When we wrote our series on the Naval War in the Falklands, we kind of blew off the actions at South Georgia. Not because they weren’t interesting, but because it was definitely not the center of the action, and because integrating it into the series would have been difficult. The point was to illustrate modern naval warfare in the littorals, and especially in an amphibious environment.
But there were some compelling stories to be told…
Via War News Updates.
Sunday, April 25: ‘It’s a submarine,’ said our pilot, Lieutenant Commander Ian Stanley. ‘You’re joking,’ I said.
I quickly worked out the ballistic calculations for the movement of the submarine. He was heading 310 degrees northwest at eight knots. Talk about making it easy for us: we could just fly along the submarine’s track – and, when we were above, release. I fused both the depth charges.

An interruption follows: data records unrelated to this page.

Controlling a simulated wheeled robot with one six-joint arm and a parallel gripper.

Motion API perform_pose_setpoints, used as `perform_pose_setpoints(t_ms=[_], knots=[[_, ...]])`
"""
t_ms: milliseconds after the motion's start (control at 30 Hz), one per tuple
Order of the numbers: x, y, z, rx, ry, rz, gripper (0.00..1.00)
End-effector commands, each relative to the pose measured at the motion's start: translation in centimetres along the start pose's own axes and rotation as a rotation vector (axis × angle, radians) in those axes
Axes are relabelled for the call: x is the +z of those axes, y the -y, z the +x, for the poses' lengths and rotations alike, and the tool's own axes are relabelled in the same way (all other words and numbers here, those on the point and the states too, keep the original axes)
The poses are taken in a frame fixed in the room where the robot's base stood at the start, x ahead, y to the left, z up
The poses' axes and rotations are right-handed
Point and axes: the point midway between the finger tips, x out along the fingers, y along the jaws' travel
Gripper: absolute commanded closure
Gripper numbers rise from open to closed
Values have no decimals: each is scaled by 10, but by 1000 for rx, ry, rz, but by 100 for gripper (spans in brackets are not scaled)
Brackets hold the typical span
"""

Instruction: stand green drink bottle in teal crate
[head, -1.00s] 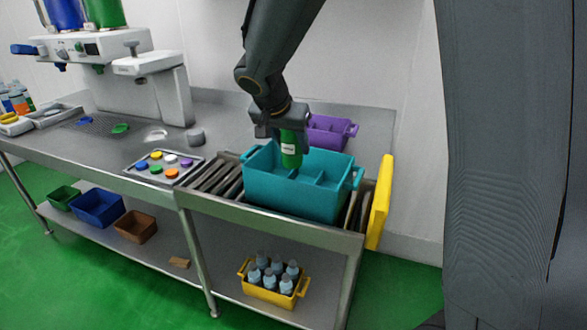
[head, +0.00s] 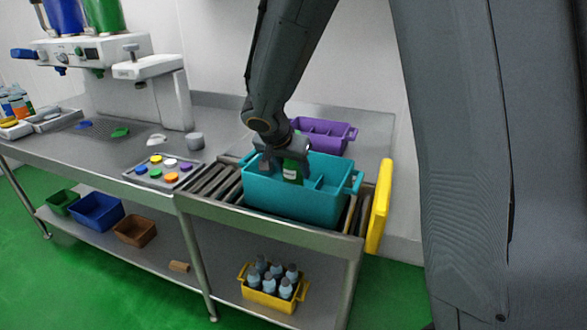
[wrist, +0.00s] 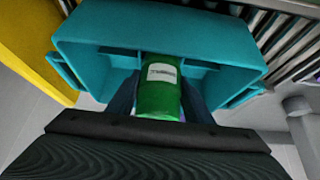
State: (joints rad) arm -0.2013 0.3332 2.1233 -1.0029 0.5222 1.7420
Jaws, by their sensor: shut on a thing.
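The green drink bottle (head: 291,170) with a white label is held in my gripper (head: 282,166) over the left part of the teal crate (head: 290,199). Its lower part is below the crate's rim in the head view; whether it touches the crate floor cannot be told. In the wrist view the green bottle (wrist: 159,92) sits between the two dark fingers of my gripper (wrist: 160,100). The teal crate (wrist: 150,35) opens around it, with divider walls on both sides. The crate stands on the roller section of the counter.
A purple crate (head: 324,135) stands behind the teal one. A yellow end plate (head: 379,206) closes the roller track (head: 214,183) on the right. A tray of coloured caps (head: 163,171) lies to the left. A yellow crate of bottles (head: 271,298) is on the lower shelf.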

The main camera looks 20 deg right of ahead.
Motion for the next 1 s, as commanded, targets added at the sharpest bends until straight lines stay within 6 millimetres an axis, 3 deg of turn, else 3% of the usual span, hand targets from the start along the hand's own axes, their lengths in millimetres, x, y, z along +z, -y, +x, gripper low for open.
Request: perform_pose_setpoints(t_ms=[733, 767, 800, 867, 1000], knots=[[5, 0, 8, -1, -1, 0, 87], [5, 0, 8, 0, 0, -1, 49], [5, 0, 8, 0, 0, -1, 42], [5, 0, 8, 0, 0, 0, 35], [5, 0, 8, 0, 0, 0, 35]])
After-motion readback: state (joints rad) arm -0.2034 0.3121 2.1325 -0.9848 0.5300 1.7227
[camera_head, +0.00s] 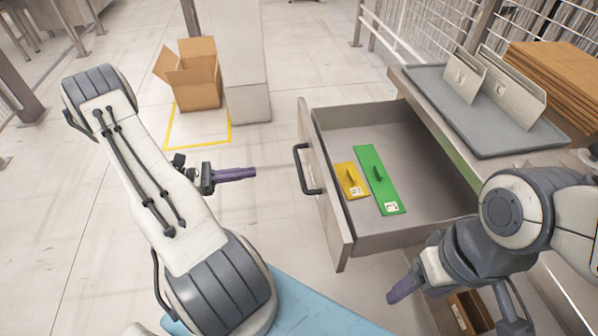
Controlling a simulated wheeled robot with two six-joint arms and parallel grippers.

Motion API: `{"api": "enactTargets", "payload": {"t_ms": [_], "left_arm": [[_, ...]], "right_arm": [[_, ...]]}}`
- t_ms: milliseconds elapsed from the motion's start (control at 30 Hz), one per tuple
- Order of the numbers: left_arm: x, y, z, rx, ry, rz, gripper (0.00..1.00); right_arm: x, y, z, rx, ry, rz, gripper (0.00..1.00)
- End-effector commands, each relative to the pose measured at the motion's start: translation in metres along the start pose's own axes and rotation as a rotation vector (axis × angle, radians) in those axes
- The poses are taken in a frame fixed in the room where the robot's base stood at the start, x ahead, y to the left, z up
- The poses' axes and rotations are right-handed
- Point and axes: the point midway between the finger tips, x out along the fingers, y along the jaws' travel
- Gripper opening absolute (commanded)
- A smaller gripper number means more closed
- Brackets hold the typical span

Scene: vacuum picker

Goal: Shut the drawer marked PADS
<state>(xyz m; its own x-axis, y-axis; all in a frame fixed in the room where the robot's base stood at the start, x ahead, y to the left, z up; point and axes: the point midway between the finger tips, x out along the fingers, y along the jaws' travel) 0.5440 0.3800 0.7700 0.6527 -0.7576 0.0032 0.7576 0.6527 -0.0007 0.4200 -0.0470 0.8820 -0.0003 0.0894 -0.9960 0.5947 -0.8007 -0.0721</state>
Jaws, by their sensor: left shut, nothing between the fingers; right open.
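A grey drawer (325,205) stands pulled out from the workbench on the right, its front panel facing left. A dark bar handle (300,170) is on that front. No PADS label is readable from here. Inside lie a yellow pad (349,181) and a green pad (376,166), each with a small knob and a white tag. My left gripper (250,173), with purple fingers, is shut and empty, to the left of the handle and apart from it. My right gripper (394,293) is open, low in front of the drawer's near side; its fingers are partly hidden.
The workbench (432,112) carries a grey tray (525,139) with upright plates, and stacked cardboard (558,75). An open cardboard box (197,82) stands on the floor beside a pale pillar (246,60). A brown bin (470,312) sits below right.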

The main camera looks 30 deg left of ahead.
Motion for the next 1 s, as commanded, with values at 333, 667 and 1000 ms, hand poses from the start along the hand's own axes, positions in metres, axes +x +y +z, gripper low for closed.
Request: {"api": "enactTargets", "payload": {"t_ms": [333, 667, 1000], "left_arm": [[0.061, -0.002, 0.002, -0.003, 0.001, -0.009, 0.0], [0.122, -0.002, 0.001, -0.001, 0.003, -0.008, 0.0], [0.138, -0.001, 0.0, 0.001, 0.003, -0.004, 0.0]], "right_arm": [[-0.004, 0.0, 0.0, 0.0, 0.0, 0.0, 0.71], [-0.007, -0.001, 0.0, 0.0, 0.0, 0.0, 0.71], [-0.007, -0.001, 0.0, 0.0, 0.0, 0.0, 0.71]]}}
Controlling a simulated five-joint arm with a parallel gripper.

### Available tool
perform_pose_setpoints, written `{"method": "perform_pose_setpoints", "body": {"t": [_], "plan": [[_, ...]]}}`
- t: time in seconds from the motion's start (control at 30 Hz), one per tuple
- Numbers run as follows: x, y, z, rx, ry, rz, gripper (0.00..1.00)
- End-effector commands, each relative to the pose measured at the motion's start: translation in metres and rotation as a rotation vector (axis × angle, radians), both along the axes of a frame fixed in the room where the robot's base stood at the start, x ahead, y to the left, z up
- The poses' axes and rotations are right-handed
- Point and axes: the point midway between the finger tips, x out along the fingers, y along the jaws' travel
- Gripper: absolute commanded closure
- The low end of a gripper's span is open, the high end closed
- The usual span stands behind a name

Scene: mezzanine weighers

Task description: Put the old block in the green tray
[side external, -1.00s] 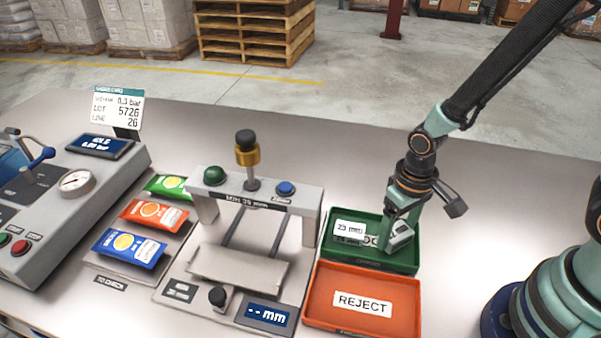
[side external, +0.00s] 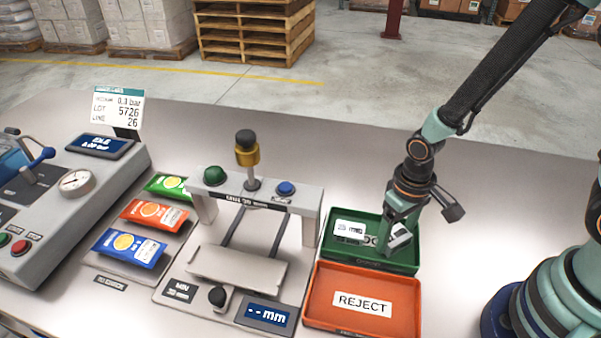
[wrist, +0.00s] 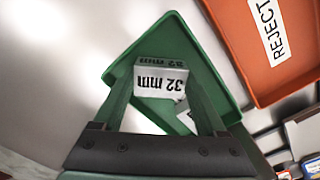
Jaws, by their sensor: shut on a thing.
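My gripper (side external: 389,245) is shut on a white block (wrist: 160,80) marked 32 mm, between its fingertips in the wrist view. The held block also shows as a small pale piece in the side view (side external: 400,236). They are low over the green tray (side external: 413,268); I cannot tell whether the block touches the tray floor. In the wrist view, another pale marked patch (wrist: 185,112) is partly hidden by the right finger. No block is marked old.
The orange REJECT tray (side external: 318,318) sits directly in front of the green tray. The measuring stand (side external: 240,265) with its green and blue knobs is to the left. Green, red and blue packets (side external: 130,245) lie farther left. The table behind the green tray is clear.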

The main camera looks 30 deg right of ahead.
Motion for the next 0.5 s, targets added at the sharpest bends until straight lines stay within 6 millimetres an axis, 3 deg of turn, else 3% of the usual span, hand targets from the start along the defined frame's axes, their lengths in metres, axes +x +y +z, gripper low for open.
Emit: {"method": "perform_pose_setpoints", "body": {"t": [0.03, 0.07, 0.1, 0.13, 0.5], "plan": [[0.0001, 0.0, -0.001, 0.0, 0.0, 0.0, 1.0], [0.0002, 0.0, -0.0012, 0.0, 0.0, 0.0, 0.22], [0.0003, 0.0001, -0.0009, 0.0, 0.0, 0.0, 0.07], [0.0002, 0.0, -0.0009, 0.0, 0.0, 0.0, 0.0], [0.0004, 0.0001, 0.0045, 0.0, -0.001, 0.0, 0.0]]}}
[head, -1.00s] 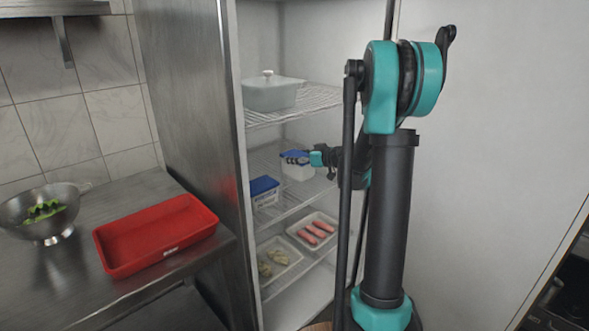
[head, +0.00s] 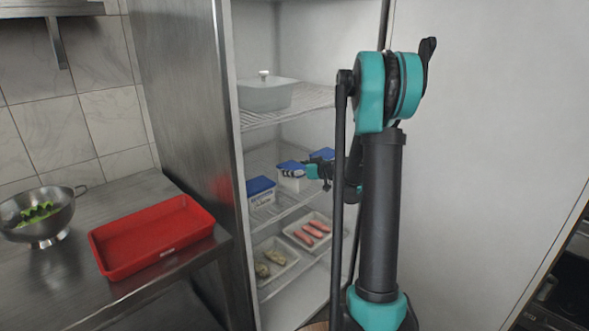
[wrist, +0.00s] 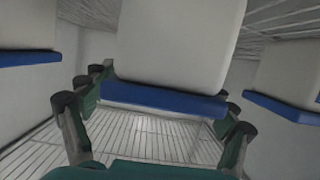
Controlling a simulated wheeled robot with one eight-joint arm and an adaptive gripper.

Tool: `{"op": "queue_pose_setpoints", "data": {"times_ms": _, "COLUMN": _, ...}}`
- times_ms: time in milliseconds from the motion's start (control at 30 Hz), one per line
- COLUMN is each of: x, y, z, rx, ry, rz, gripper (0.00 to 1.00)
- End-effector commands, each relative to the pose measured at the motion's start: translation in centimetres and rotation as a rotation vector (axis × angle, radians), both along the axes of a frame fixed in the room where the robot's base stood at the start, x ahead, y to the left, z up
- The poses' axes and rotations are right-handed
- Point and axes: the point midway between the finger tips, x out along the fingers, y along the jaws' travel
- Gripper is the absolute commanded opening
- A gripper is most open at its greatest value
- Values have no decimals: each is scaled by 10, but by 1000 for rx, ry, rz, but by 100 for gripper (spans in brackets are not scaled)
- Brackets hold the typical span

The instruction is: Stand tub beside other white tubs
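Three white tubs with blue lids are in the open fridge on its middle wire shelf level. One tub (head: 260,193) is at the left and another (head: 322,155) is at the right, partly hidden by my arm. The middle tub (head: 290,181) is between them. My gripper (head: 291,173) is at the middle tub, just under its lid. In the wrist view, the middle tub (wrist: 178,45) appears lid-down, with my fingers against both sides near the lid. The neighbouring tubs show at the left (wrist: 22,90) and right (wrist: 290,75), with gaps between. The middle tub's base contact is unclear.
A lidded pale pot (head: 266,97) stands on the shelf above. Below are a tray of sausages (head: 310,233) and another tray (head: 277,266). The steel fridge wall is close on the left. A red tray (head: 150,238) and a colander (head: 42,217) are on the counter.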

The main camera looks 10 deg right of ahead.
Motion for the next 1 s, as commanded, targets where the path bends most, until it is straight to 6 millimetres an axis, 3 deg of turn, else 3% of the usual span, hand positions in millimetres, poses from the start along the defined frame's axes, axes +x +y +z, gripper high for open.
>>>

Ian then spoiled it for everyone: ‘Are you sure that it is not one of ours? It could be Conqueror (one of our nuclear-powered subs).’
I was craning my neck and head trying to see. Frustrated, I asked, ‘Has he got a flat casing and a tapering flat fin?’
‘It’s the Argie, no doubt about it,’ came the reassuring call from Stewart in the left-hand seat. ‘OK,’ said Ian, ‘are you sure that we have the RoE [Rules of Engagement]?’
‘Of course,’ I replied, reflecting the briefing of the previous night. ‘He’s fair game.’
What a moment. It is every Observer’s dream to have a real live submarine caught in the trap with two depth charges ready to go! I thought about the men we might be about to kill, but Ian started calling down the range.
As Ian called: ‘On top, now, now, now,’ I saw the fin of a submarine pass under the aircraft through the gap around the sonar housing and I released both charges.